These Pumpkin Nutella Thumbprint Cookies are little bites of heaven. Spiced cookies, baked until slightly crisp, with gooey, rich Nutella spooned into the middle make these cookies simply irresistible!
Prep Time 25 minutes
Cook Time 12 minutes
Total Time 40 minutes
Servings 24

Ingredients

  • For the cookies:
  • 2/3 cup (132g) light brown sugar
  • 1 1/2 sticks (170g) unsalted butter at room temperature
  • 1 large egg yolk
  • 1/4 tsp vanilla extract
  • 1/2 cup (120g) pumpkin puree, NOT pie filling
  • 1 3/4 cups (245g) plain flour
  • 2 tbsp cornflour
  • 1/2-3/4 tsp ground cinnamon; depends how strong you like it
  • 1/4 tsp ground ginger
  • 1/4 tsp ground nutmeg
  • Pinch of salt
  • For the filling:
  • 1/2 cup (100g) Nutella or other chocolate spread

Instructions

  • Line 2 baking trays and leave to one side. I use silicone mats, but grease proof paper works too.
  • Place the sugar and butter into a large bowl, or the bowl of your stand mixer and beat until light and fluffy, 2-3 minutes on medium-high speed.
  • Add in the egg yolk and vanilla extract, scraping down the sides as necessary and mix briefly to combine.
  • Add in the pumpkin puree and mix until well combined. The texture may look a little odd (some small lumps) at this stage, don't worry, it will come together when you add the flour.
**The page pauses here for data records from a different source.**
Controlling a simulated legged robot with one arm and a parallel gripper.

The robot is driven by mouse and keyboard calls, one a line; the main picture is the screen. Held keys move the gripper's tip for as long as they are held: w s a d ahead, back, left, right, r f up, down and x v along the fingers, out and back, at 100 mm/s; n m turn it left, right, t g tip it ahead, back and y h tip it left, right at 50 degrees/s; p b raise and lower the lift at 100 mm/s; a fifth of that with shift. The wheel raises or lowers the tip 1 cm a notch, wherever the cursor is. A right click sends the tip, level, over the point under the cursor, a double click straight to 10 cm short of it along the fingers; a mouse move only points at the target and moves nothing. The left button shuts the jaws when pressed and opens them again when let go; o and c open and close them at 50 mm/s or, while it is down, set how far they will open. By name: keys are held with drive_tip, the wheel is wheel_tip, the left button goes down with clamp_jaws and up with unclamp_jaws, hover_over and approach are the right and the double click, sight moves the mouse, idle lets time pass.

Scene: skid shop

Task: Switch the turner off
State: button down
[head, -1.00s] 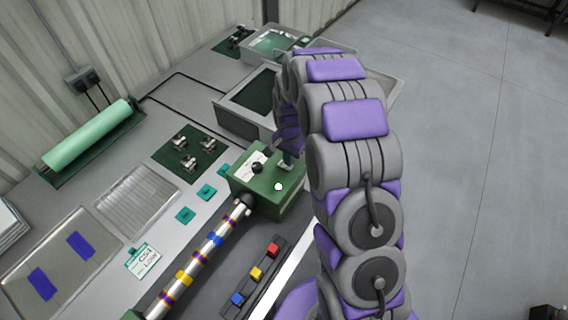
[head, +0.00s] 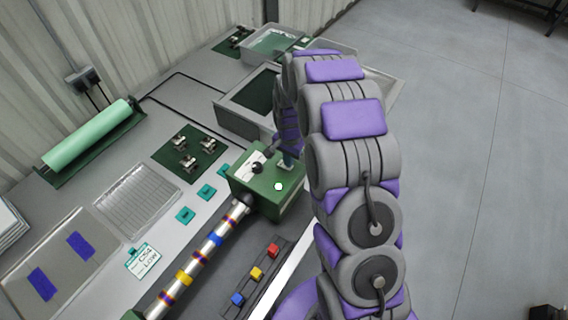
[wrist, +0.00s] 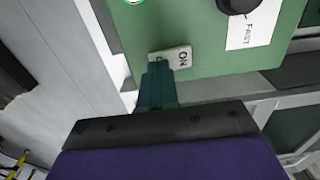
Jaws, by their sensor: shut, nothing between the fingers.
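The turner is a green box (head: 265,185) with a banded rod (head: 205,255) running from it toward the lower left. In the wrist view its green top (wrist: 200,35) carries a pale switch plate (wrist: 182,57) marked "ON". My gripper (wrist: 158,68) is shut, its teal fingers together and empty. The fingertips overlap the left part of the plate, hiding the switch lever; I cannot tell whether they touch it. In the head view my gripper (head: 286,160) is over the box's far right edge. A black knob (wrist: 236,4) sits beside a "FAST" label.
Grey trays (head: 248,105) stand behind the box. A rack with red, yellow and blue blocks (head: 256,274) lies in front. Teal tags (head: 186,215), a green mat with clips (head: 188,155) and a green roll (head: 88,135) are on the left. Open floor is right.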

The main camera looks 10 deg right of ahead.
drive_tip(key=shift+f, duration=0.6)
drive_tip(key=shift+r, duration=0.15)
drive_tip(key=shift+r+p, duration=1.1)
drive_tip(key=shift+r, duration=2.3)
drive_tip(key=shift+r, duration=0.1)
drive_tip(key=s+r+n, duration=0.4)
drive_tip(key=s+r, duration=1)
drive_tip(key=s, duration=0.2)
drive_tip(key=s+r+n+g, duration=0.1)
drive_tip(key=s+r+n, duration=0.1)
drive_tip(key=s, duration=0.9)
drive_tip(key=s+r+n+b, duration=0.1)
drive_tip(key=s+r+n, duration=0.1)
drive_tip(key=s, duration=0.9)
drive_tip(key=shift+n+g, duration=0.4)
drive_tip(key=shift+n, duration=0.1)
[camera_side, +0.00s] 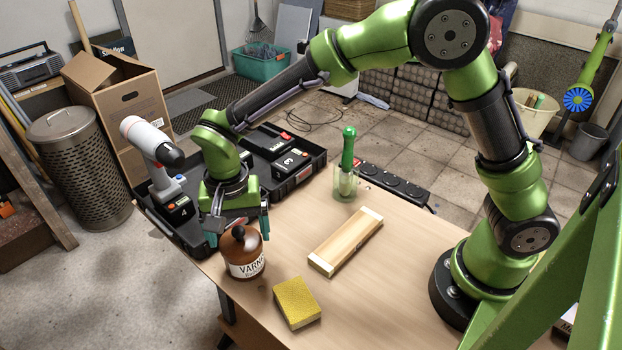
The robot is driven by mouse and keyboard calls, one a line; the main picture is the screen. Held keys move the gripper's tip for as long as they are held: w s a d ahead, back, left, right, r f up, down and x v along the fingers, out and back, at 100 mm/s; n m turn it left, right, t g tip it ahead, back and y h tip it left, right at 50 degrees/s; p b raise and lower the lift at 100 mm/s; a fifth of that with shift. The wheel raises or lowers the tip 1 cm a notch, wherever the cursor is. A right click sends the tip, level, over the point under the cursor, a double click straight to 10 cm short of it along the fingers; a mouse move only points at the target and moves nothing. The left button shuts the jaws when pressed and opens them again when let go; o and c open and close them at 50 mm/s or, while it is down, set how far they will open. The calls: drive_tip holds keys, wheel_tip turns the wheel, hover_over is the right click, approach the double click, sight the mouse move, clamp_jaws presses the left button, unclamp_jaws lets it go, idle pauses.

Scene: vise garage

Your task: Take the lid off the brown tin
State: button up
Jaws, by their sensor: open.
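The brown tin (245,262) stands upright near the table's left edge, with a white label reading "VARN...". Its lid (244,241) is on it, with a dark round knob (239,232) on top. My gripper (240,228) points down at the tin's top, its fingers apart. One finger shows to the left of the knob and the other, teal, to the right. I cannot tell whether either finger touches the tin or lid.
A yellow sponge (297,302) lies just in front of the tin. A wooden box (345,242) lies to the right. A green-handled tool stands in a glass jar (346,184) behind. A black case (318,160) and a cordless drill (158,165) are behind my gripper.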

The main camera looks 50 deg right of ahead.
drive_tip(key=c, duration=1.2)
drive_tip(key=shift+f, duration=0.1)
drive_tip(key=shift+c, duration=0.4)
  • Add in the flour, cornflour, spices and salt and mix on low-medium speed until you have a soft dough, around 1 minute.
  • Lightly flour your hands. Using a 1tbsp cookie scoop or measuring spoon (I used a spoon), scoop out level tablespoon of dough and roll into balls. Place balls 2 inches apart on your lined baking sheets. Re-flour your hands as necessary.
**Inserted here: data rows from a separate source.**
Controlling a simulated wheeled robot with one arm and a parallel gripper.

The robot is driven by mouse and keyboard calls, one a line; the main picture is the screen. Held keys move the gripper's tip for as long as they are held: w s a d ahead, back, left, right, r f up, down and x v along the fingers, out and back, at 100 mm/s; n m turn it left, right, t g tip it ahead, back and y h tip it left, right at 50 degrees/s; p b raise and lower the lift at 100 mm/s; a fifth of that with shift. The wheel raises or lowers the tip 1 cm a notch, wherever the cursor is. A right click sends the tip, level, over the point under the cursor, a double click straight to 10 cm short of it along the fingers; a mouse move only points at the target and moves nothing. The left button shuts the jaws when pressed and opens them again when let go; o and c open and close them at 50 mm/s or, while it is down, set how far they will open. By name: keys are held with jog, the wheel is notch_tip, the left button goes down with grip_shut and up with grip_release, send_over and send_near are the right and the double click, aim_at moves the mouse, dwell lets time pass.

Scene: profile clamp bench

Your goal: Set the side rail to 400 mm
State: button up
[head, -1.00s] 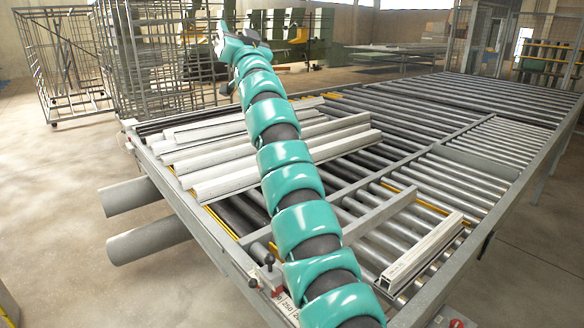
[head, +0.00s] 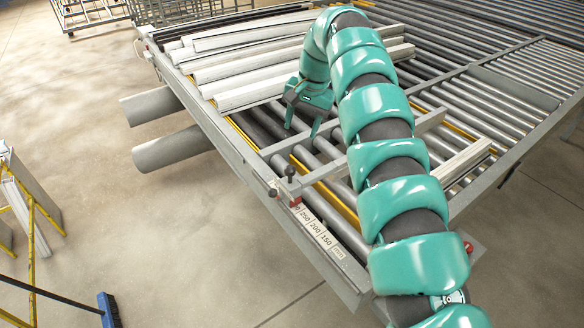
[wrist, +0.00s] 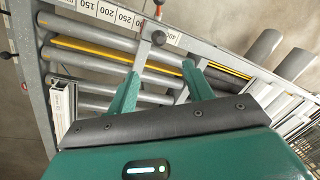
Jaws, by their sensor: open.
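The side rail (head: 325,171) is a grey bar lying across the rollers, partly hidden behind my arm. My gripper (head: 303,130) is open and empty, pointing down above the rollers, apart from the knobs.
White profiles (head: 240,70) lie stacked on the rollers behind my gripper. Another pale profile (head: 462,160) lies to the right of my arm. Two grey tubes (head: 170,150) stick out on the bench's left. A blue brush (head: 108,308) is on the floor at lower left.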

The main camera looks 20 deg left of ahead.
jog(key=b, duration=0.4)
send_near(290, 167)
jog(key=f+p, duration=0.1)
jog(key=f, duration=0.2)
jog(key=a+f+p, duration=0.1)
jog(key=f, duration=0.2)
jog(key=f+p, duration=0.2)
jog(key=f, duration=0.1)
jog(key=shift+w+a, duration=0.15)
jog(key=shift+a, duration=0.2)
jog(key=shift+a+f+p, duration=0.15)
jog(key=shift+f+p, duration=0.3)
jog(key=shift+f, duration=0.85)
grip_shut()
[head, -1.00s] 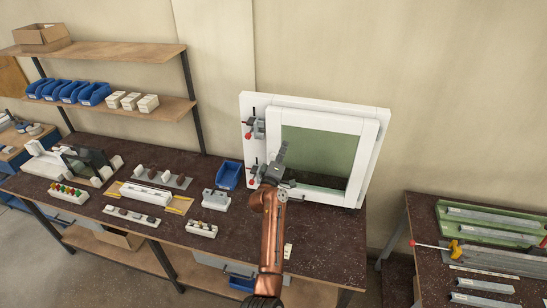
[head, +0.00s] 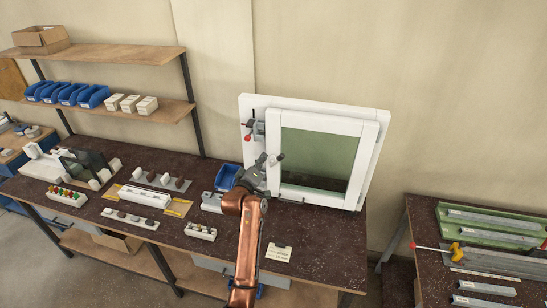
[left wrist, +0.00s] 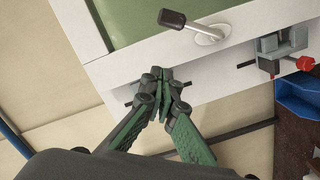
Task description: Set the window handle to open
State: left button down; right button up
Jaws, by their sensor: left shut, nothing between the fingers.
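The white-framed window (head: 367,150) with greenish glass stands at the back of the dark bench. Its handle (left wrist: 172,18) has a dark grip and a silver base on the white frame. In the left wrist view the grip points left and slightly up from the base. My left gripper (left wrist: 160,78) is shut and empty. Its fingertips appear beside the handle, over the white frame's edge, apart from the grip in that view. In the head view the gripper (head: 258,172) is at the window's lower left and partly covers that area. My right gripper is not in view.
A clamp with a red knob (head: 256,127) sits on the window's left side; one also shows in the left wrist view (left wrist: 280,50). A blue bin (head: 227,176) stands left of my gripper. Small fixtures and parts fill the bench's left. A card (head: 278,252) lies in front.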

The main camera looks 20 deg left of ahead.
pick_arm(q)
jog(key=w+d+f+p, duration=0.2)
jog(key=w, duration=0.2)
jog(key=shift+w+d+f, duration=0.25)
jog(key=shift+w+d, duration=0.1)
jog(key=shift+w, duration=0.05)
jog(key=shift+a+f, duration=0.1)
  • Once you have all of your dough balls, use the palm of your hand to lightly pat the dough balls into 3/4 inch thick discs. Then use your thumb or a small rolling pin (mine was about an inch across) to create a dent in the middle of each cookie. Don't press all the way through, just make sure you have a crevice you can fill with Nutella.
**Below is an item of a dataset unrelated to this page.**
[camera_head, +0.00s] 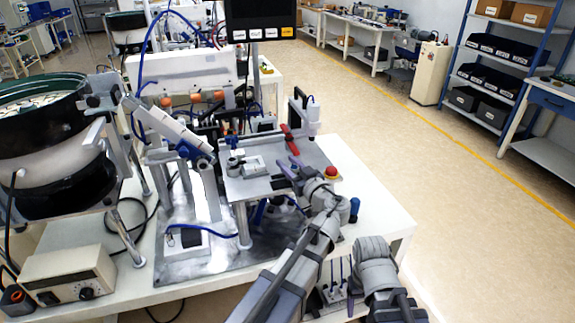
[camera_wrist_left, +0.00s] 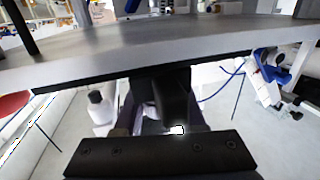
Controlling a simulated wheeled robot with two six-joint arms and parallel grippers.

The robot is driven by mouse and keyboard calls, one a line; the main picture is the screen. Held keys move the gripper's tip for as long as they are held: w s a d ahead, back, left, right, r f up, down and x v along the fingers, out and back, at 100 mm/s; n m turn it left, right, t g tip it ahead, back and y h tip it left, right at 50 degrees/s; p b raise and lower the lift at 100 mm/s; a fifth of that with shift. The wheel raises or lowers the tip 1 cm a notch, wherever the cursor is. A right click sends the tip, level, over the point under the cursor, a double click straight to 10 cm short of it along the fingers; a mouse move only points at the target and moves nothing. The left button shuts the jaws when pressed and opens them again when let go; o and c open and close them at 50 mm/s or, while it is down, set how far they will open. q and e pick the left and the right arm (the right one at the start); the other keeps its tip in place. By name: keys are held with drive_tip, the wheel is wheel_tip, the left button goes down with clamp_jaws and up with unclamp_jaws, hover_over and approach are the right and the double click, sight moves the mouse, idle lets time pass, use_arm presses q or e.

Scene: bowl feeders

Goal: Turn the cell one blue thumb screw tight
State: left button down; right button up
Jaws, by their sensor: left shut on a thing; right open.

  • Cover each tray loosely with cling film and place in the fridge for 15-20 minutes, until cool and firm to the touch.
  • Whilst chilling, preheat the oven to 180C/350F. Once chilled, remove cling film and place the cookies into the oven for 12-15 minutes.
  • They will be firm and slightly crisp to the touch. Some may also have a few cracks around the edge. You don't want much colour on them at all, they should be evenly a very pale orange all over.
  • Leave to cool on trays for a couple of minutes, before going over all of the cookies with your thumb or the end of a rolling pin to ensure the middles are deep enough for filling. Then leave to cool completely on the trays.
  • Once cooled, place nutella into a small bowl and place in the microwave for 20 seconds, just to make it more workable.
  • Place around 1/2tsp into the centre of each cookie. Leave to set for 30-40 minutes, just until the Nutella has cooled and firmed up slightly.
  • Thumbprint Cookies will keep in an airtight container, at room temperature, for 4 days.